» **Problem details**:
Extract every line below, verbatim.

» **Data**:
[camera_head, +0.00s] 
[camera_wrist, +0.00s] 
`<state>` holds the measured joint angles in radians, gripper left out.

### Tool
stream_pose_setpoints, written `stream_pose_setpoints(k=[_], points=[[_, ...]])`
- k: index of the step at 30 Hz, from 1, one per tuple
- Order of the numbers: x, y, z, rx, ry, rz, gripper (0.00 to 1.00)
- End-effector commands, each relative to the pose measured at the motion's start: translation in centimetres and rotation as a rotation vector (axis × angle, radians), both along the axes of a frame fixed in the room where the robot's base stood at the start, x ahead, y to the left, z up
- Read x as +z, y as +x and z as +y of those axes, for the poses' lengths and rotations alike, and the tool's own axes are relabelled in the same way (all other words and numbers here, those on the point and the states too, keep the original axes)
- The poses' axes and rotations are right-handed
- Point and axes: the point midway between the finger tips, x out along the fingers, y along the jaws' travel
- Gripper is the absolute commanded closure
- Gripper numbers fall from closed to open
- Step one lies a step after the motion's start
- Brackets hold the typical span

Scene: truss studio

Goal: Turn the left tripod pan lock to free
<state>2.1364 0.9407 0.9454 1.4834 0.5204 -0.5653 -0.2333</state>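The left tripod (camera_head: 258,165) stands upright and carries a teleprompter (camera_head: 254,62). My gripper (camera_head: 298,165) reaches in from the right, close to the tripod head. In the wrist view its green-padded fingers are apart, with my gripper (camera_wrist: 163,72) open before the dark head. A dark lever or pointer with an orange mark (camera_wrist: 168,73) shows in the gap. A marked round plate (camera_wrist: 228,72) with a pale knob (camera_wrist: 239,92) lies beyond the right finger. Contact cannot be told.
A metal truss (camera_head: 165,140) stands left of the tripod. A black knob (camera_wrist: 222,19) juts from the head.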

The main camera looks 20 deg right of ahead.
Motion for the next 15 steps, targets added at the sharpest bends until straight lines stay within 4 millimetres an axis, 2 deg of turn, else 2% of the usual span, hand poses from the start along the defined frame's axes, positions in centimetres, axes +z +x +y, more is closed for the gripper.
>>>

» **Task output**:
[camera_head, +0.00s] 
[camera_wrist, +0.00s] 
`<state>` holds the measured joint angles in radians, gripper left out.

### Tool
stream_pose_setpoints, written `stream_pose_setpoints(k=[_], points=[[_, ...]])`
- k: index of the step at 30 Hz, from 1, one per tuple
- Order of the numbers: x, y, z, rx, ry, rz, gripper (0.00 to 1.00)
- End-effector commands, each relative to the pose measured at the motion's start: translation in centimetres and rotation as a rotation vector (axis × angle, radians), both along the axes of a frame fixed in the room where the robot's base stood at the start, x ahead, y to the left, z up
- Read x as +z, y as +x and z as +y of those axes, for the poses' lengths and rotations alike, and the tool's own axes are relabelled in the same way (all other words and numbers here, those on the point and the states too, keep the original axes)
- The poses' axes and rotations are right-handed
- Point and axes: the point midway between the finger tips, x out along the fingers, y along the jaws' travel
- Gripper is the absolute commanded closure
- Gripper numbers fall from closed to open
- Step one lies a step after the motion's start
- Brackets hold the typical span

Scene: truss studio

Goal: Turn the left tripod pan lock to free
<state>2.1364 0.9407 0.9454 1.4834 0.5204 -0.5653 -0.2333</state>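The left tripod (camera_head: 258,165) stands upright and carries a teleprompter (camera_head: 254,62). My gripper (camera_head: 298,165) reaches in from the right, close to the tripod head. In the wrist view its green-padded fingers are apart, with my gripper (camera_wrist: 163,72) open before the dark head. A dark lever or pointer with an orange mark (camera_wrist: 168,73) shows in the gap. A marked round plate (camera_wrist: 228,72) with a pale knob (camera_wrist: 239,92) lies beyond the right finger. Contact cannot be told.
A metal truss (camera_head: 165,140) stands left of the tripod. A black knob (camera_wrist: 222,19) juts from the head.

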The main camera looks 20 deg right of ahead.
Motion for the next 15 steps, targets added at the sharpest bends until straight lines stay within 4 millimetres an axis, 2 deg of turn, else 2% of the usual span, hand poses from the start along the defined frame's axes, positions in centimetres, axes +z +x +y, more is closed for the gripper.
>>>

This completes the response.